Sept 2021 Notes

Sept 2021 Notes

Meeting notes 8/30/2021 #

Agenda #

  • Discuss takeaways from our GitHub article review
  • Carving out our niche for this manuscript
    • Methods in Ecology and Evolution, Rio, Trends in Ecology and Evolution, Ecological Informatics
  • Dylan created a collaboration comparison table
  • October meeting homework (Figure brainstorming)
  • General time for monthly meetings?

Notes #

Takeaways from our GitHub article review #

Some papers went farther from only discussing work related to GitHub, and touched on issues related to why people don’t make their studies replicable, what prevents them from using software.

  • Lack of incentive to make confirmatory studies.
  • Less incentives to make research replicable.

(since we also think it’s important to mention downsides of using GitHub) A potential deterrent is that people take a risk when they commit to using a particular type of software/programming language. There is some risk taking behavior from side of an academic to always be on par with whatever’s current.

The niche of our manuscript #

Another potential use case/user perspective: Some people are just using GitHub to backup their data, use their code on differnt machines. Just push and pull from their own repo. We can illustrate this use case.

One potential angle for our manuscript is to describe all the different uses of github, maybe getting toward some “best practices”.

M: GitHub isn’t just used in the way that code developers. When I use it as a lab notebook, I have a different workflow and end goal. Friendly/Kind guide to github and all possible things you can do with it.

Kaitlyn: Create/point to a resource map! Based on our lit review, here’s where you can go for more info

There’s lots of detailed info in other papers about version control. Much less about using it as a tool for collaboration! (e.g., Pull requests, squashing, merging)

We started getting to some consensus about emphasizing in our paper how people can use GitHub within EcoEvo specifically for Collaboration

D/Kaitlyn: Think of GitHub as a swiss army knife. But we’re going to fovus on how you can use it for collaboration.

What would we lose from the workshop if we focus just on collab? Some career aspects? We’ll try to bring in all the different elements from our SOTREE session even if we can’t go in-depth.

D: Also highlighting what CAN’T be done (as well as what CAN)

E: Just a note that I think it’ll be good to keep in mind minimizing overlap with Dylan et al.s ‘why don’t we share data and code’ ms which will be focussed on deterrents

Kaitlyn: Go through the examples, but make sure we are inspiring people to try out the examples. If this is what your team looks like, this is what you want to do, then here’s an example of where you can go.

D: We can always bring in some supplementary materials.

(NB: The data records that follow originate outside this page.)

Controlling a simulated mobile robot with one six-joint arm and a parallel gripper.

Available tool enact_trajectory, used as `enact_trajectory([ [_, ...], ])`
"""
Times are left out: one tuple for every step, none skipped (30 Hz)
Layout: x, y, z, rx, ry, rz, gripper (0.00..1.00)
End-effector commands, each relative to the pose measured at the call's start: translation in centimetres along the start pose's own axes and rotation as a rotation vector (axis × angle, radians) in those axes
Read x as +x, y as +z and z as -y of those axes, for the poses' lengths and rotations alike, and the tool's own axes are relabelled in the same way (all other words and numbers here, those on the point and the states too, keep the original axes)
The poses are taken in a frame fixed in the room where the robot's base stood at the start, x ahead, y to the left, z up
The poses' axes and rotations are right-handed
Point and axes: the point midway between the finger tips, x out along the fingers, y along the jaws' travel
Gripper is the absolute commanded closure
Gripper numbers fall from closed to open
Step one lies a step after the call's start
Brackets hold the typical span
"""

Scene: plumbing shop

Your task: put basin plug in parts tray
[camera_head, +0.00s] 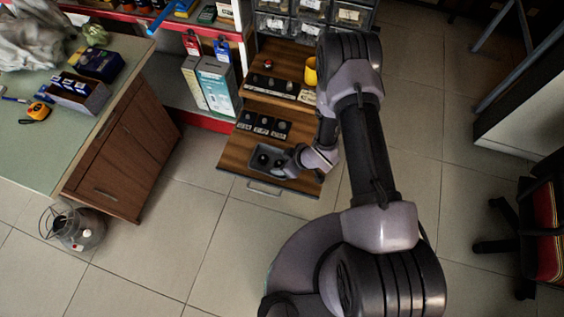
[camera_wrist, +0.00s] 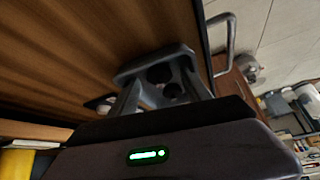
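A small grey parts tray (camera_head: 254,168) lies on the front left of the low pulled-out wooden drawer; its grey rim also shows in the wrist view (camera_wrist: 150,60). Two dark round pieces lie in or over it, one at its middle (camera_head: 263,158) and one nearer my gripper. They also show in the wrist view (camera_wrist: 160,73). I cannot tell for sure which one is the basin plug. My gripper (camera_head: 285,166) is low at the tray's right side. In the wrist view its fingers (camera_wrist: 160,92) look apart, with a dark piece between or just beyond them. Contact is unclear.
A row of dark bins with small parts (camera_head: 264,125) stands behind the tray; another row (camera_head: 273,86) and a yellow mug (camera_head: 310,72) are on the higher step. A wooden cabinet (camera_head: 125,150) stands left.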

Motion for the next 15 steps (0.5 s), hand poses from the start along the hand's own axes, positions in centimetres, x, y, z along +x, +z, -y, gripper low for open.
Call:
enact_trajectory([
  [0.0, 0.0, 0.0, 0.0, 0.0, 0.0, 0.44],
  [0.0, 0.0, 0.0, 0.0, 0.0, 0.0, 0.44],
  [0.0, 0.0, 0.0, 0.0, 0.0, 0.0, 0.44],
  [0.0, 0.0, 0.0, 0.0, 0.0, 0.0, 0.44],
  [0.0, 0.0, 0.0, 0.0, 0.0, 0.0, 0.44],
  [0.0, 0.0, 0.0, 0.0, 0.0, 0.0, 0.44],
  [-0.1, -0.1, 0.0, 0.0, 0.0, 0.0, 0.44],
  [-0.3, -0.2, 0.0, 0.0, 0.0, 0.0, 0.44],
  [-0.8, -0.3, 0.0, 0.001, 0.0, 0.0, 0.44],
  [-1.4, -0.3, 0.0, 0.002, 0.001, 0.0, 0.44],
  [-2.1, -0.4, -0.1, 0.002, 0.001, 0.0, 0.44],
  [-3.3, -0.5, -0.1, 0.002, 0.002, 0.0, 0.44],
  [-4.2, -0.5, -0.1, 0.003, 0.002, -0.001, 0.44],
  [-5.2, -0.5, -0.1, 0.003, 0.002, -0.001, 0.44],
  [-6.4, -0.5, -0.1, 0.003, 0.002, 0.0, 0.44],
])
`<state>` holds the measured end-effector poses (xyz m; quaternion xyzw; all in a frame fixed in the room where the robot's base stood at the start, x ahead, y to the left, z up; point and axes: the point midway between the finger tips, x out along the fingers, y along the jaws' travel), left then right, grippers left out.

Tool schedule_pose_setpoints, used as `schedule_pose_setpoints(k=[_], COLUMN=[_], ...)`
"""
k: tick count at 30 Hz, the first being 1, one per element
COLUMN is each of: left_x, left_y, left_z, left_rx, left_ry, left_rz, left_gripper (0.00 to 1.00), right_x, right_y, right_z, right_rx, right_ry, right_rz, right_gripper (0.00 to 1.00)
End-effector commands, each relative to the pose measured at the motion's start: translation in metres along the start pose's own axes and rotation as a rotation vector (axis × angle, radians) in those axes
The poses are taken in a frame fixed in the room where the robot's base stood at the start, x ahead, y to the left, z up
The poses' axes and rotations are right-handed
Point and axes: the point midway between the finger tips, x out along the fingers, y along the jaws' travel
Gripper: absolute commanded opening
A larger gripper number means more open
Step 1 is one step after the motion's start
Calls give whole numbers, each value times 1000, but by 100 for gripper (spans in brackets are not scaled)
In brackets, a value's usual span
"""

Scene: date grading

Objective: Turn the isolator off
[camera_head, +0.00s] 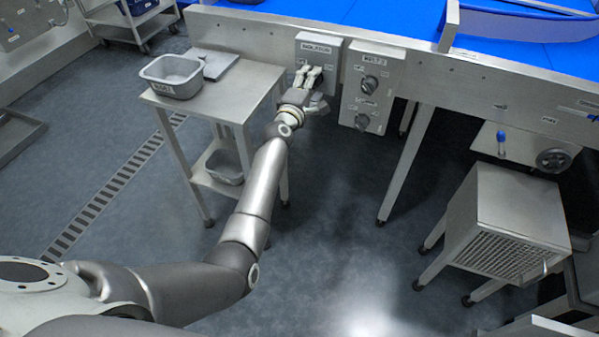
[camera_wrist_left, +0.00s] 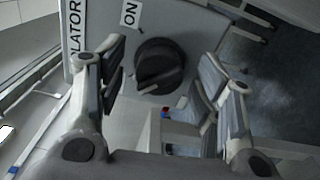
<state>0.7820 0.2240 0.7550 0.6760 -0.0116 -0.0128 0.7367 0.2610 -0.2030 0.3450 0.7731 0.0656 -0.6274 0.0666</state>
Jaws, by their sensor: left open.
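The isolator box (camera_head: 319,46) is a grey box with an "ISOLATOR" label, fixed to the conveyor's side in the head view. Its dark round knob (camera_wrist_left: 159,66) shows in the left wrist view, with a raised grip bar. An "ON" label (camera_wrist_left: 130,13) is beside it; I cannot tell for sure which mark the knob points at. My left gripper (camera_head: 308,76) is at the front of the box and hides the knob in the head view. In the left wrist view its fingers (camera_wrist_left: 161,68) are open, one on each side of the knob, with visible gaps. My right gripper is not in view.
A belt control box (camera_head: 372,84) with two dark knobs is just right of the isolator. A steel side table (camera_head: 240,99) with a grey tray (camera_head: 172,76) stands to the left. A steel cabinet (camera_head: 513,215) stands at right. The floor between is clear.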

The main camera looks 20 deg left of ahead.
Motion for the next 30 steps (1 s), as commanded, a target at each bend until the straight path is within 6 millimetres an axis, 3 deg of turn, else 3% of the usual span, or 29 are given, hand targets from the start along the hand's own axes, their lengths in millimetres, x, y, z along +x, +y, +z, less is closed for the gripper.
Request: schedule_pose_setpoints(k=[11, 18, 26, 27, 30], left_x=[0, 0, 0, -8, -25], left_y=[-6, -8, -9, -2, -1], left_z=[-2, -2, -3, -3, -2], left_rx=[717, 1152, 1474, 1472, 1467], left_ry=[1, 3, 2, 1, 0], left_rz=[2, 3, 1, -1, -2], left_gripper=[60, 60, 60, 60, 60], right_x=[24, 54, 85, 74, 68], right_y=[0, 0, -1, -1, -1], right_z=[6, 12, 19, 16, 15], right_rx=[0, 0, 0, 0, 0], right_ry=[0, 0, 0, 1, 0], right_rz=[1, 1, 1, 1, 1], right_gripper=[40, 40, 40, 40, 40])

About network diagrams: Can we point to centrality of version control as highlighting it’s important? Where can connections be strenthened? Colors indicate clustering. Maybe break these out across disciplines?

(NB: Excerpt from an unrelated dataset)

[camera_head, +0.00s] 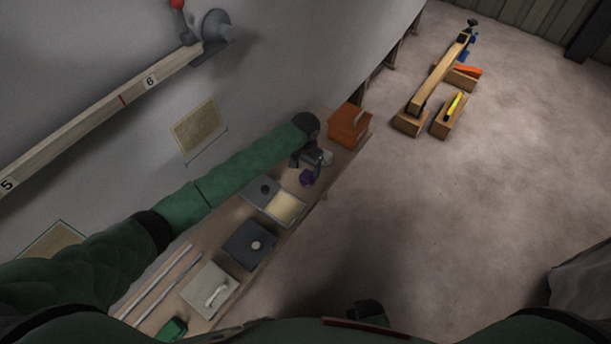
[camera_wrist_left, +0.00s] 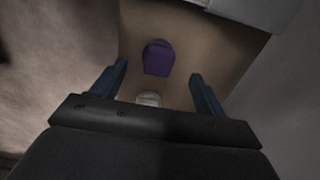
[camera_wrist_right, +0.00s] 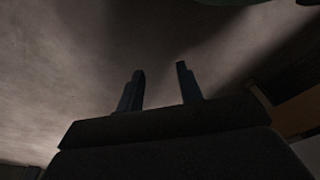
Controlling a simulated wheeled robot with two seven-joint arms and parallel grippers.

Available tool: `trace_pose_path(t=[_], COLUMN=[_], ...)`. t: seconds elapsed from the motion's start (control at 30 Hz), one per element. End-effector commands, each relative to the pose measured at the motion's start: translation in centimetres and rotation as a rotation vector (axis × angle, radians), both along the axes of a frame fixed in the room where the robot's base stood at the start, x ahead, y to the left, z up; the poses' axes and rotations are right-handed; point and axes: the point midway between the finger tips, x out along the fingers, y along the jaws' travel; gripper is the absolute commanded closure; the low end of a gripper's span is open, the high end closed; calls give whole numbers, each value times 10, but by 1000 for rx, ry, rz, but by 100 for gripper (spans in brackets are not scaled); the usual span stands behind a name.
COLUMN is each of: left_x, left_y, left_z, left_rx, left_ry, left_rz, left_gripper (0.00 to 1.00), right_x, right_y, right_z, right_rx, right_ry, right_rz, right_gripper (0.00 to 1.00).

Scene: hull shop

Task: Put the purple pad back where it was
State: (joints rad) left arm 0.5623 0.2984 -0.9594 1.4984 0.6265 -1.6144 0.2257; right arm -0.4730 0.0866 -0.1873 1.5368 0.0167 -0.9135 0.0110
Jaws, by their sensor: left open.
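The purple pad (camera_head: 307,178) lies on the narrow wooden shelf, just beside my left gripper (camera_head: 312,163). In the left wrist view the purple pad (camera_wrist_left: 158,58) sits ahead of and between the two spread fingers of my left gripper (camera_wrist_left: 159,72), with nothing held. A small whitish object (camera_wrist_left: 149,98) lies nearer to the gripper; it also shows in the head view (camera_head: 327,157). My right gripper (camera_wrist_right: 160,69) has its fingers apart and empty, over plain floor in the right wrist view.
The shelf (camera_head: 283,236) also bears an orange-brown box (camera_head: 348,126), an open case with a pale yellow inside (camera_head: 284,207), a dark square block with a knob (camera_head: 249,245), a pale float with a handle (camera_head: 210,291) and thin rods. Wooden blocks (camera_head: 408,123) stand on open floor.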

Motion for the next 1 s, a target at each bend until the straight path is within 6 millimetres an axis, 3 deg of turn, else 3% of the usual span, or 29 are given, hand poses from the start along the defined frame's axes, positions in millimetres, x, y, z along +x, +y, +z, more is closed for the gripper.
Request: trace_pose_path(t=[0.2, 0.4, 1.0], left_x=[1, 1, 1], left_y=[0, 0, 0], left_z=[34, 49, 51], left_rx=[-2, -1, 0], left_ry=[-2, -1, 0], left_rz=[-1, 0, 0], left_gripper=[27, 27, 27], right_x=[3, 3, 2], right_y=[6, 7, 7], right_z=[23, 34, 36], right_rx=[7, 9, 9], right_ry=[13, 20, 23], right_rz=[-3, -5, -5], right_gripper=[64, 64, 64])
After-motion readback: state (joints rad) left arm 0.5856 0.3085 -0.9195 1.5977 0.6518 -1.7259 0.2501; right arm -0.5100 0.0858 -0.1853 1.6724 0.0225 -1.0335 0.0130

Discussing the collaboration comparison table #

Realtime editing: Using hackmd or google drive. Whenever we type, we see things changing in real time. For GitHub, we have to push the information. GitHub doens’t allow for realtime live collab without something on the side. Something like hackmd. This is a deterrent to using it for manuscript.

e: Dropbox can at least tell you when you have a file open. Maybe the X is not a full X since we can’t collaborate at the same time.

Luna: Maybe we need a new column to capture ability to contain projects fully within a system. Sure you could have a folder that contains everything on Google Drive. But not the same as making a folder with all your scripts, relative links etc.

E: is the lack of organization primarily because google drive isn’t on your local machine and is only in the cloud?

P: Hi, I just tried here. Finally, Dropbox has a new feature that opens a Microsoft Online tool within it, which allows for collaborative live/real-time editing of documents.

L: no concept of commit in google drive. With github, you can commit your 3 files at the same time. Nice to track across. multiple files within the one commit.

P: we can version google drive files, by naming files.

Homework for our October meeting #

Very draft version of figure/table that you think will end up in final article. For example, I want a plot that shows relationship between these two variables. Decision tree? Tables? Very drafty example figure. Please add these to a google slide Deck that rob is creating.